I struggled a bit with the novel at first. The narrative structure which always alternates between the present and different points in the past was not very easy to sort out at first. However, this gave it a lot more dynamics and made it actually livelier. I found Yonatan’s and Lia’s story quite interesting, especially having two opposite characters approaching the same point of culmination. I can see what the other two characters contributed to the story, but I could have done without them.
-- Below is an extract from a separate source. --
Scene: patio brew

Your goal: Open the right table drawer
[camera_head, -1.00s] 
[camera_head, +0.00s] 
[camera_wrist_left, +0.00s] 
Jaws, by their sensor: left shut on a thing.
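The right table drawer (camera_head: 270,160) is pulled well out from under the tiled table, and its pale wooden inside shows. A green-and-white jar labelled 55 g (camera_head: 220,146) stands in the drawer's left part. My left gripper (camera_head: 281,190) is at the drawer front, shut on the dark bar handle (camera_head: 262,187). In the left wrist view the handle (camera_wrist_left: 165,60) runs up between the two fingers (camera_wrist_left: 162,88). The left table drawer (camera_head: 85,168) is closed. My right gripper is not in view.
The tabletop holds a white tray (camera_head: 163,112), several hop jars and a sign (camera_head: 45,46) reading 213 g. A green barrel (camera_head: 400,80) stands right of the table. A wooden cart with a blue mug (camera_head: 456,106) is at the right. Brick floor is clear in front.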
What I appreciated most was the fact how Julian Fuhrman caught the atmosphere of Israel. On the one hand, the carefree and light-hearted nightlife in which you can indulge and forget. On the other hand, being threatened by war and confronted with actual bombings is also a part of their life. Likewise, the question if, as an Israeli, you can befriend an Arab – to which extend do political implications limit your personal sphere? The necessary and mandatory service in the army and the need to flee from this time after having completed the IDF – a constant crucial test of the love for your country. The protesters and their fight for affordable housing and food, it was reported worldwide about this movement and Fuhrman thus integrated very mundane aspects in the novel which rendered the characters and the plot authentic. In the centre, of course, the basic conflict between Lia and Yonatan. How can you love joyfully in those circumstances and make you love last?

A novel which traps the attitude towards life of a whole generation.